The build story
The curriculum that marks itself.
Kākā Math is a maths tutor for New Zealand kids, fronted by a kākā with opinions. Under the feathers it’s the most ambitious AI system in the workshop: 1,596 lessons spanning Year 1 to Year 13, mapped to the NZ curriculum and NCEA numeracy standards — the secondary-school configs literally trace each NCEA content area down to specific lessons, with fallbacks into earlier years for kids with foundational gaps. The word problems are populated by a recurring Kiwi cast (Coach Tama, Nan Helen, Uncle Sione, Farmer John), because a NZ kid should not be calculating in dollars that look suspiciously American.
Twenty-two small agents, not one big one
Content generation is decomposed into single-purpose agents — one outlines a syllabus, one plans a lesson, one authors questions, one writes hints, one prompts illustrations, one draws SVG diagrams — about seven hundred lines of prompt engineering in total, run through queued jobs.

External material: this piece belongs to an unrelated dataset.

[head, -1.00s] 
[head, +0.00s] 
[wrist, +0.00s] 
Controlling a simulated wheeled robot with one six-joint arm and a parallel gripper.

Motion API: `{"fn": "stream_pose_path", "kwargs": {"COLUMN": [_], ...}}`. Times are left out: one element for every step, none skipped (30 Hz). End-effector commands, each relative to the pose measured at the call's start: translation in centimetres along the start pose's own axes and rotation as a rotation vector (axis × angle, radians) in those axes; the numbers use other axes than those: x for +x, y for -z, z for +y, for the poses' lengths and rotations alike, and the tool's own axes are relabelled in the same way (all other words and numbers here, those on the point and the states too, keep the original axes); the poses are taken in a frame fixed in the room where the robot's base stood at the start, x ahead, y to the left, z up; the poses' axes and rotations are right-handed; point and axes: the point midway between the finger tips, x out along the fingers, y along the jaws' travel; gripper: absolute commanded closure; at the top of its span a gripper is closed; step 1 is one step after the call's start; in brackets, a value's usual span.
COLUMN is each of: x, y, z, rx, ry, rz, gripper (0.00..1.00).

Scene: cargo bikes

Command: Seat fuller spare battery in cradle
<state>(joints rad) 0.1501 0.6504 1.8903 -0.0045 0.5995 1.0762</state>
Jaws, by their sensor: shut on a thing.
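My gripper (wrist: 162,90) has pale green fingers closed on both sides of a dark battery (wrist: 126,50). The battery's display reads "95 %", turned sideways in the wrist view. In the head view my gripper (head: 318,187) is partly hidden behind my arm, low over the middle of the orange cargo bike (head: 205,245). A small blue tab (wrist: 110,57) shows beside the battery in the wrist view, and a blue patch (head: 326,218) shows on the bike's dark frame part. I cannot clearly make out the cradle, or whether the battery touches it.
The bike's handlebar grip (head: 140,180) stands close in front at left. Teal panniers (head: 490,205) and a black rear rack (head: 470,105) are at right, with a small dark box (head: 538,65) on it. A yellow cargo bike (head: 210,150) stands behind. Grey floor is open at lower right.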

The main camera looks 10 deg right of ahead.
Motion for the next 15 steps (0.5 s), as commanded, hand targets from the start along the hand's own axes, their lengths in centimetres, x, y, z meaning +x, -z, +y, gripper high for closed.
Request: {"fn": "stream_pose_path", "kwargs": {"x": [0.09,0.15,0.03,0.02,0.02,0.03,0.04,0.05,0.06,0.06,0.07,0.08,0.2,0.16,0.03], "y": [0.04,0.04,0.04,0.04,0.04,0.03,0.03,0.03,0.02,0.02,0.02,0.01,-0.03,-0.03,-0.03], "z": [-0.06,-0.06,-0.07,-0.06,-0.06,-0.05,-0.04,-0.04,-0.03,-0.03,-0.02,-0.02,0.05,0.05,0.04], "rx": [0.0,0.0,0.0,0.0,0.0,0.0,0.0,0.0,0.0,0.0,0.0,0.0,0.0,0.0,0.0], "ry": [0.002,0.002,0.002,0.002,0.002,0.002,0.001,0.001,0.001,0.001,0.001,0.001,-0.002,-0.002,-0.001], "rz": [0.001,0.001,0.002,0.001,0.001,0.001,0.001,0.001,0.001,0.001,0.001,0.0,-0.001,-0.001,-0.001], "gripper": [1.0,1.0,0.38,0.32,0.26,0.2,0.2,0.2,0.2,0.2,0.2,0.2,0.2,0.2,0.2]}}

Tutoring is a different problem with a different model: when a kid photographs their handwritten working, a fast vision model reads it and responds with Socratic hints, never answers. Deterministic checking handles everything that doesn’t need a model at all.
AI writes it. A panel of AI experts marks it.

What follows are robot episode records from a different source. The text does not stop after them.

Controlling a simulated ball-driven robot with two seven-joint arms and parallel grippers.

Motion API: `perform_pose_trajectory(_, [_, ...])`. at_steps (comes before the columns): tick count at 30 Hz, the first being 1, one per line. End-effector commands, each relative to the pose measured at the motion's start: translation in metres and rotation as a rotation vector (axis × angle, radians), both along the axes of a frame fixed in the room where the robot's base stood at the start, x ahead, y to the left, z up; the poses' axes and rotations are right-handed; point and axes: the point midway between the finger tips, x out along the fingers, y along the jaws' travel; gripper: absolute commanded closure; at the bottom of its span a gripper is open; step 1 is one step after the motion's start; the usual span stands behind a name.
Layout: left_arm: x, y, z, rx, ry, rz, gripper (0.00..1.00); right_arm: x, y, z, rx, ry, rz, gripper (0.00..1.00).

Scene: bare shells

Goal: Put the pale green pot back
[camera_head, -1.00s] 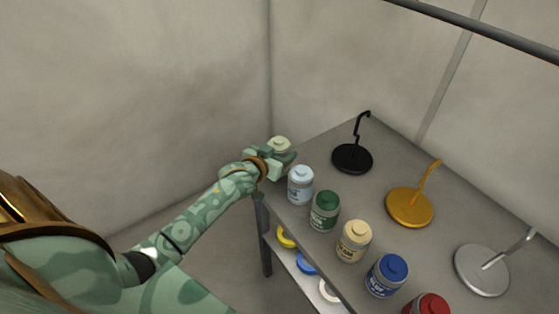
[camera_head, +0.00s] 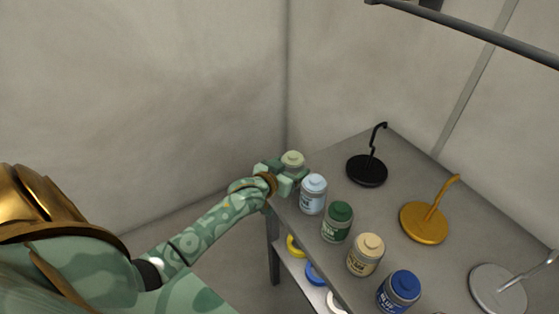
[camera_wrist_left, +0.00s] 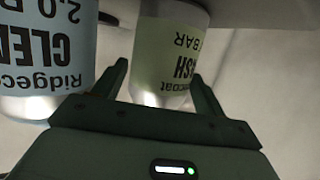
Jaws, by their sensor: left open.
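In the left wrist view the pale green pot (camera_wrist_left: 168,50) shows upside down, between the fingers. My left gripper (camera_head: 290,179) is around it, and its two fingers (camera_wrist_left: 160,80) are open, one on either side, with a gap visible at the left finger. The pot looks upright and seems to rest on the top; its base is hidden. My right gripper is not in view.
A light blue pot (camera_head: 313,195) stands close beside; it also shows in the left wrist view (camera_wrist_left: 45,55). Dark green (camera_head: 337,222), cream (camera_head: 365,255) and blue (camera_head: 399,291) pots continue the row. Black (camera_head: 367,171), orange (camera_head: 424,223) and grey (camera_head: 498,290) hooked discs stand behind. A rail (camera_head: 470,32) crosses above.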

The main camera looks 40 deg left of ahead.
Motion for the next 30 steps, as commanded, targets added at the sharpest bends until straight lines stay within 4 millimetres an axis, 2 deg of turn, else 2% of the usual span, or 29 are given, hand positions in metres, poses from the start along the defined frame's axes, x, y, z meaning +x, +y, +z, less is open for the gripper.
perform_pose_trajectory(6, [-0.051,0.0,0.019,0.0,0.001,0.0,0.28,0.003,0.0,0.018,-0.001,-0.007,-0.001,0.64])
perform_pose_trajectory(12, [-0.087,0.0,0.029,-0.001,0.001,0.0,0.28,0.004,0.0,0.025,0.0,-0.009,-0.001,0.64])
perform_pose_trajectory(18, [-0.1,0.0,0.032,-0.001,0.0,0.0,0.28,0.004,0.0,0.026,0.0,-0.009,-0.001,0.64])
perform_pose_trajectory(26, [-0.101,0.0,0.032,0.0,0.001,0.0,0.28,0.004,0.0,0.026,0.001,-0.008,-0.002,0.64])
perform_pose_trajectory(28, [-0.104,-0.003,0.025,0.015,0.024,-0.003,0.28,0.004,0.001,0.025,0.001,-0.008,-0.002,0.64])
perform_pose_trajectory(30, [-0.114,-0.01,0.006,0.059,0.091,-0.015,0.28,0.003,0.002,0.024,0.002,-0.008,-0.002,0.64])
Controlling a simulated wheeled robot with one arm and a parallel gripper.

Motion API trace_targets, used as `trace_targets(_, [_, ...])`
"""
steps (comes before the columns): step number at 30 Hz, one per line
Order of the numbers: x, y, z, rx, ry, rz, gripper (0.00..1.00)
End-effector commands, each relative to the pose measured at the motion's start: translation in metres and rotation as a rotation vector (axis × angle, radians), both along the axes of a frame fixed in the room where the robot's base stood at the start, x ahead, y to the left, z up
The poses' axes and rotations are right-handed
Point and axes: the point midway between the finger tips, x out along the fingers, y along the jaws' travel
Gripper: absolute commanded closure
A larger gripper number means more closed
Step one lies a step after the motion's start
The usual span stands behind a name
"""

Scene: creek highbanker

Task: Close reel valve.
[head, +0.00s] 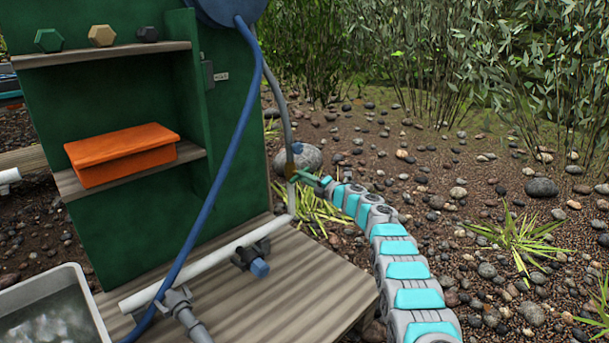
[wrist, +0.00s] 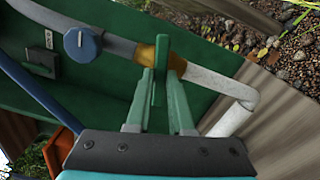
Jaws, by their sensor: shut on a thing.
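A brass valve body (head: 291,172) sits on the upright pipe at the right edge of the green cabinet. In the wrist view the brass body (wrist: 147,54) joins a white pipe (wrist: 205,84) to a grey hose (wrist: 118,45). Its green lever (wrist: 160,68) stands across the pipe line in that view. My gripper (wrist: 164,72) has green fingers on both sides of the lever and is shut on it. In the head view my gripper (head: 308,180) reaches the valve from the right; the lever is too small there to tell from the fingers.
A blue knob (wrist: 82,43) is on the hose beside the valve. A blue hose (head: 228,150) hangs across the green cabinet (head: 120,225). A dark fitting with a blue end (head: 258,266) lies on the plank deck (head: 285,300). Pebbly ground at the right is mostly open.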

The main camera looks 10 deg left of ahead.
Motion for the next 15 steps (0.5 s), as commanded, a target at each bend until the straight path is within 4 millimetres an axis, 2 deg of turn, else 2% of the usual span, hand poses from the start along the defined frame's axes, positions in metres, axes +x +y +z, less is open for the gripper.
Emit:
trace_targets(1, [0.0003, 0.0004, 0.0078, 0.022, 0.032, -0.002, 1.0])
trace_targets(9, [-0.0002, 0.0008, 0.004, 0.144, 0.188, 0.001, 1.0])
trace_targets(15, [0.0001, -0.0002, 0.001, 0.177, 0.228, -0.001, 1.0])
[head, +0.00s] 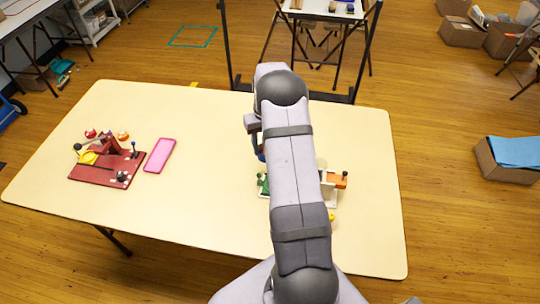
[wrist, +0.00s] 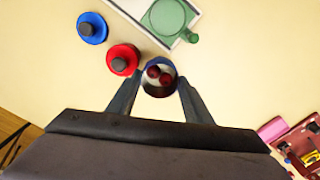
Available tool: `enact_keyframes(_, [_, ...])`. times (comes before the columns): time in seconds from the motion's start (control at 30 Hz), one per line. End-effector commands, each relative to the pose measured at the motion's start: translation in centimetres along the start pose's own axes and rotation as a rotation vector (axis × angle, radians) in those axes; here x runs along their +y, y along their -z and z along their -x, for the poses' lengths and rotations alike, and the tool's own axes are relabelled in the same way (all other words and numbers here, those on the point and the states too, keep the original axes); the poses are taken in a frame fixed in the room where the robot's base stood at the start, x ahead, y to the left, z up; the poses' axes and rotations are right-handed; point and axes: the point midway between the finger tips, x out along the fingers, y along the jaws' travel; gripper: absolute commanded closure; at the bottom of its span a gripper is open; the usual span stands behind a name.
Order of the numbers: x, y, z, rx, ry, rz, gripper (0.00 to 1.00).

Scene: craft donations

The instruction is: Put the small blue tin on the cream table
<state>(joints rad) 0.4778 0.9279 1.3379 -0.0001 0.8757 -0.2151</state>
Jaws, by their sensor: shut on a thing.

Generated curriculum has an obvious failure mode: confidently wrong, subtly off-syllabus, or pitched at the wrong age. So Kākā Math runs a standing review pipeline — a worst-first queue that pulls the weakest lessons and puts each one in front of five expert personas: a mathematician for rigour, a teacher for pedagogy, a kid-UX reviewer for language, an illustration reviewer for the SVGs, and an NZ numeracy-standards examiner for alignment. The reviewers don’t just flag — they fix, behind safety gates, committing batch by batch with a ledger of what was changed and what got blocked for a human. It runs on autopilot in idle hours, dozens of batches deep, and the queue re-sorts itself as quality improves. Cheap models flag; expensive models fix; humans arbitrate the residue.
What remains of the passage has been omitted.